Now the museum has mounted what is sure to be another crowdpleaser, “Landscapes From the Age of Impressionism,” a gathering of some 40 French and American paintings from the Brooklyn Museum’s permanent collection.

“Landscapes From the Age of Impressionism,” which includes beautiful paintings by Monet, Courbet, Daubigny, Renoir, Sisley, and Pissarro, is a perfectly likable show. Monet’s “The Doge’s Palace in Venice” (1908), painted from a boat on the canal, conveys the city’s rhapsodic naturalism. Hot and astringent, Monet’s flickering color sets Venice’s water and architecture on fire. Likewise, Renoir’s “Les Vignes à Cagnes (The Vineyards at Cagnes)” (1906) is erotically charged and writhing. The vineyard’s alizarin trees cut through the landscape as if they were open wounds. Courbet’s “The Wave” (1869), of a single stormy surge, communicates the power and effusiveness of the sea. And Daubigny’s “The River Seine at Mantes” (c. 1856) is understated yet sweeping — its cool light palpable; as is his “A Bend in the River Oise” (1872), whose mellow pink, amber, and violet clouds and river glow with the subdued light of dusk.

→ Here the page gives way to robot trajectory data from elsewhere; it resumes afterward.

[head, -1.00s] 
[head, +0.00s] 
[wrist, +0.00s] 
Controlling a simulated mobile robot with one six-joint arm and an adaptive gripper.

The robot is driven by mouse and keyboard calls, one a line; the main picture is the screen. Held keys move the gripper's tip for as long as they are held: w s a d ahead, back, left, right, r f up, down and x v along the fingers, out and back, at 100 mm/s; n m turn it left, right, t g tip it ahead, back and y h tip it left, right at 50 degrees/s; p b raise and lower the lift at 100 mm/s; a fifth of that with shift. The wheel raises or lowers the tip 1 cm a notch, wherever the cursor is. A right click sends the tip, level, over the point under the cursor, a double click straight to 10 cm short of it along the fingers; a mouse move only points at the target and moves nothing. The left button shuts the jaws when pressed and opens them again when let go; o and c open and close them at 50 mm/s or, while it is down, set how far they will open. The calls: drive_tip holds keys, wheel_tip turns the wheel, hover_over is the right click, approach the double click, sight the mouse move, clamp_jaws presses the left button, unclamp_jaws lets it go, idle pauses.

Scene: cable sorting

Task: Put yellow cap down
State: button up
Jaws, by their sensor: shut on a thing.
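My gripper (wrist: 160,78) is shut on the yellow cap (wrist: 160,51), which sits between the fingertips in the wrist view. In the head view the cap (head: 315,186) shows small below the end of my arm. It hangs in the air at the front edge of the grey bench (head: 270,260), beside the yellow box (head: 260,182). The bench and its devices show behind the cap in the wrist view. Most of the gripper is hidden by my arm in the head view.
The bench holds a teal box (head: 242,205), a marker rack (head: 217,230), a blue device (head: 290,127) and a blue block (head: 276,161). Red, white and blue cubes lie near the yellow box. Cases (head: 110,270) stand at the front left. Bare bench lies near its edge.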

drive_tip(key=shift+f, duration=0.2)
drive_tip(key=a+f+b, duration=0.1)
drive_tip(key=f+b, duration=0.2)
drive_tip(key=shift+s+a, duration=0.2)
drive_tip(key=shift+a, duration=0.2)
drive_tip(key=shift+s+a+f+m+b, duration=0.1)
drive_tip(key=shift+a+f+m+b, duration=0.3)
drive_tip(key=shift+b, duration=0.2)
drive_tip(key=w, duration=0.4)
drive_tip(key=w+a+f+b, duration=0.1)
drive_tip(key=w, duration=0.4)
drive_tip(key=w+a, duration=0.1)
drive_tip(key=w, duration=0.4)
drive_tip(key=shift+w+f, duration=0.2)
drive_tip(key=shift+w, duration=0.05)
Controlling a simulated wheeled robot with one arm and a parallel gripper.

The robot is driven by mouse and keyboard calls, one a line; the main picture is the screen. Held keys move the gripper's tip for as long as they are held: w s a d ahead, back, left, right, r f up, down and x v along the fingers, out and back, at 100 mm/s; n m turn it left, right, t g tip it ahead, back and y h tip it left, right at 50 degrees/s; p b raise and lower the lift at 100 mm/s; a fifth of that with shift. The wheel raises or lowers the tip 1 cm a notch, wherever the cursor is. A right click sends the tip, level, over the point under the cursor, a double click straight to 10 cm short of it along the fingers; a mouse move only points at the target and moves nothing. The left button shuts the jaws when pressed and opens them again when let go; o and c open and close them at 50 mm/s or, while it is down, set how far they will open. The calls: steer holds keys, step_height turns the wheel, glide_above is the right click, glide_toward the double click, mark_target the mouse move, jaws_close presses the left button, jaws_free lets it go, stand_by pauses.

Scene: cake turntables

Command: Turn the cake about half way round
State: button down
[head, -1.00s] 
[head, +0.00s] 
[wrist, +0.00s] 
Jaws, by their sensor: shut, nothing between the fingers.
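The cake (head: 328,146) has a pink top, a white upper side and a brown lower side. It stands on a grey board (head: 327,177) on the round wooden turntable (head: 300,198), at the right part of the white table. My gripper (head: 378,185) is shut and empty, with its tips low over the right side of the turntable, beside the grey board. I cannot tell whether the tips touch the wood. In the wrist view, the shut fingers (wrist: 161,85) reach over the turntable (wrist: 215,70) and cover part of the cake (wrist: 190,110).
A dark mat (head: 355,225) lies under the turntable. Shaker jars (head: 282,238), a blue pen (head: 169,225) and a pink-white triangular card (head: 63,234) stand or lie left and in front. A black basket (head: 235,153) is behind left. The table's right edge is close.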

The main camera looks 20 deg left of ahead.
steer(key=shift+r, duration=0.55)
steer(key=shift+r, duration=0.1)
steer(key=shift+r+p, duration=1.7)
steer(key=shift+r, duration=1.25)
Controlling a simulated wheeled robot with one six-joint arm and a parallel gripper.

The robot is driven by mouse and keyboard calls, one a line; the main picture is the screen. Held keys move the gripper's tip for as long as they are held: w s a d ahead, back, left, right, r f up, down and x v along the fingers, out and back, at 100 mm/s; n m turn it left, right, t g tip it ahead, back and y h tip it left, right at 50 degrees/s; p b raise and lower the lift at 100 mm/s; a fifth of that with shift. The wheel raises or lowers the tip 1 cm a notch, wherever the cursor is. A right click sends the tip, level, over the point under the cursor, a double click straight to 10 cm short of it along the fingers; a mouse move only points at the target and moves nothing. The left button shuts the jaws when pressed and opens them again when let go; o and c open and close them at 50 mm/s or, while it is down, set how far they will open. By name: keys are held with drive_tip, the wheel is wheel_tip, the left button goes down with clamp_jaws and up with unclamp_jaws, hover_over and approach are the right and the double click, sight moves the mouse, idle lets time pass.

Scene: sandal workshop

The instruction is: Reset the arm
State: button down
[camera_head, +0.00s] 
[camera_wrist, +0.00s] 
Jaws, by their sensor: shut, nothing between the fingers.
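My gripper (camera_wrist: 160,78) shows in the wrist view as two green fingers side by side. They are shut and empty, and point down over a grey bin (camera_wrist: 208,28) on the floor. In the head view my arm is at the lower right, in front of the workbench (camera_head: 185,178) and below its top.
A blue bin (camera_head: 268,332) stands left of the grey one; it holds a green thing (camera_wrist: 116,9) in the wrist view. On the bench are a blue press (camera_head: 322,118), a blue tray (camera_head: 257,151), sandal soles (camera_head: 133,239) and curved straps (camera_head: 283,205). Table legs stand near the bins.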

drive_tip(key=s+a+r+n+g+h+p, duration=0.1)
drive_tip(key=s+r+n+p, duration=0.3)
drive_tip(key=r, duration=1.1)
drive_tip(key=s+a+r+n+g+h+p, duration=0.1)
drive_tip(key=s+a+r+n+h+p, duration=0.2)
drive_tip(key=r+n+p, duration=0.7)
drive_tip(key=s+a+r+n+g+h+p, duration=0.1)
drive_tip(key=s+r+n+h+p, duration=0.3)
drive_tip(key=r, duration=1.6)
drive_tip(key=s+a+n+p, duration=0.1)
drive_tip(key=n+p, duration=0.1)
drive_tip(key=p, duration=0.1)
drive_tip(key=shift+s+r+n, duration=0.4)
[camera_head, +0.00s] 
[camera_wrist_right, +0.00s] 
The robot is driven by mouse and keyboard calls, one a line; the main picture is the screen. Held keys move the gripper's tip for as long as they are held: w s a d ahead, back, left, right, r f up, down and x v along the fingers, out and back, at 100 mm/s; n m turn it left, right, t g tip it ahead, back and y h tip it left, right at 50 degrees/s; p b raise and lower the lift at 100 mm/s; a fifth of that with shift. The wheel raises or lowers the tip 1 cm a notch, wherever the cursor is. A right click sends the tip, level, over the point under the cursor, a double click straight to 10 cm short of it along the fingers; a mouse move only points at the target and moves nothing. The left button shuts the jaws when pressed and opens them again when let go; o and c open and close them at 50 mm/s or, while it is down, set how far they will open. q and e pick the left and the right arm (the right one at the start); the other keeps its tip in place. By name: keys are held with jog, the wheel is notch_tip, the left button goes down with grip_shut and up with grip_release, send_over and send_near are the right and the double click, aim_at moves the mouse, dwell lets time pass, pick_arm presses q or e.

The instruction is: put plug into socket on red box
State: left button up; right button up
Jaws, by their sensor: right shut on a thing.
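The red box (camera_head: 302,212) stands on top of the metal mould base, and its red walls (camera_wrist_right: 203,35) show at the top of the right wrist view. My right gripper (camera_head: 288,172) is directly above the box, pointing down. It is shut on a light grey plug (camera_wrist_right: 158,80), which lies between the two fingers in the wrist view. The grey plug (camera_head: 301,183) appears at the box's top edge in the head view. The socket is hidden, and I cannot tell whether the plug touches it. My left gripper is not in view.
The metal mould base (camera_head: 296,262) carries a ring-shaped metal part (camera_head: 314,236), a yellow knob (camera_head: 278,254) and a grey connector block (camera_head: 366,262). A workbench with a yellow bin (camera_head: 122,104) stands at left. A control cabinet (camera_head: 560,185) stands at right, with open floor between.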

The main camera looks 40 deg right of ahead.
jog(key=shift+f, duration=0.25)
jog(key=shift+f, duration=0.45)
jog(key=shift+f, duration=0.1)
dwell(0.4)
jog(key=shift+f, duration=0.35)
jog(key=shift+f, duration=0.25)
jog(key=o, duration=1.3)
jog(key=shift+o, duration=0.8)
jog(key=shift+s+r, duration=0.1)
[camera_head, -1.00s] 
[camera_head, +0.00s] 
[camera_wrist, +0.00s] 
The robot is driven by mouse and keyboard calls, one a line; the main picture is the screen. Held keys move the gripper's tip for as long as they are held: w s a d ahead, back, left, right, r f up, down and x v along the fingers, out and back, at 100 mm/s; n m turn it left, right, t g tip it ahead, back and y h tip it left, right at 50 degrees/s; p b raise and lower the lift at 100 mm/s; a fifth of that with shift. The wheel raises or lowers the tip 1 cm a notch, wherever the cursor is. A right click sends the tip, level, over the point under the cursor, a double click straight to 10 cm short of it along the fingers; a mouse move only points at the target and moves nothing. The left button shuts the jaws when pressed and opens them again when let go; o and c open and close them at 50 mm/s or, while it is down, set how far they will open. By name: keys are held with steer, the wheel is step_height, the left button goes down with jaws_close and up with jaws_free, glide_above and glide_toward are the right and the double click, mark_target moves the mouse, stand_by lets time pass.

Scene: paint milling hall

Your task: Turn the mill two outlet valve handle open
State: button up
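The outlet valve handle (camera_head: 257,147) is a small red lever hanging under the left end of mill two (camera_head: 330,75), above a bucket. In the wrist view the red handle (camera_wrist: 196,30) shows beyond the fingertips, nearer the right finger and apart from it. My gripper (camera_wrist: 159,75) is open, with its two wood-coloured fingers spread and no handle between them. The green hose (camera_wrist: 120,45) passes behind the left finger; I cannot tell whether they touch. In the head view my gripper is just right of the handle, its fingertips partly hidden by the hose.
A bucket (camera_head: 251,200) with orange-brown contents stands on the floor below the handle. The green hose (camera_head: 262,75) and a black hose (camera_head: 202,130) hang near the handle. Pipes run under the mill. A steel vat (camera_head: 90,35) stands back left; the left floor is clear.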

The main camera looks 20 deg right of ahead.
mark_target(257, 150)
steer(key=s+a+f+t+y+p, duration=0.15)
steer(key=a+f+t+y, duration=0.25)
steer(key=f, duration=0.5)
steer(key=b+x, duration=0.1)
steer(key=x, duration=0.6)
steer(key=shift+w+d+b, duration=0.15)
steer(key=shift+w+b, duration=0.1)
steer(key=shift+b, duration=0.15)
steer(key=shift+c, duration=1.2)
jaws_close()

But the show also offers humdrum works, most of which are by American Impressionists. Many of these landscapes are overtly sentimental or melodramatic, and they merely telegraph rather than emit light. The instructive exhibition, installed so that French and American works are interspersed, reaffirms the old maxim that the best painting by an American Impressionist is worse than the worst painting by a French Impressionist. Compare, for instance, Monet’s “Vernon, Soleil (Vernon in the Sun) Church at Vernon” (1894) with Theodore Robinson’s “The Watering Pots” (1890), which are exhibited side-by-side. Both artists use white liberally, but Monet’s opacity conveys the powdery, scintillating haze of moisture and filtered light, whereas Robinson’s white — a stand-in for light — is leaden and impenetrable.

In most museum exhibits, the gap between glorious and tepid artworks, though conspicuous, would not be as magnified. But “Landscapes” is yet another window into the current climate of the Brooklyn Museum. The show betrays a lack of curatorial vision — one that is also increasingly absent at an institutional level.

Navigating my way through the Leibovitz and Mueck shows, I was aware of an excitement one experiences at sporting events or car shows. People were looking, but absent was the kind of one-to-one engagement usually present in a crowded museum show, where the art is so powerful that it commands the space and, humbling viewers, demands their concentration. No matter how many great Monets the Brooklyn Museum puts on exhibit, they will be offset by the utter lack of taste evident in the mounting of shows such as “Leibovitz,” “Mueck,” and “Ford” — three exhibits that suggest the museum has traded art for Hollywood stars, cheap thrills, and overgrown children’s book illustration.

What is present at the Brooklyn Museum is a belief in the power of art as entertainment and attraction. Mr. Lehman obviously knows what the public wants, and he is giving it to them. What is missing at the Brooklyn Museum is a faith in the public and in the power of art.

Certainly museum directors have to pay the bills. But the Brooklyn Museum is behaving less like a cultural institution that is funded by tax dollars — and which has a moral responsibility to the public to maintain the highest cultural standards — and more like an amusement park. Popular opinion is elevated above the needs of culture. But the public does not always know what is best for them — or for art. (As a case in point, in its day, French Impressionism was the most hated art movement in the history of art.) That is why museums hire professionals — instead of fire them. The Brooklyn Museum’s audience-friendly approach denies the fact that art — a force of its own, independent of pubic taste — takes its own course.

Mr. Lehman has suggested that his museum is the inevitable museum of the future. Sadly, he may be right, but the Brooklyn Museum, despite its increasingly crowded halls, is becoming increasingly empty. If cultural institutions are to serve the public, they must dig deeper than the bottom line, and they must look further than their ticket lines.

Until May 13 (200 Eastern Parkway, 718-638-5000).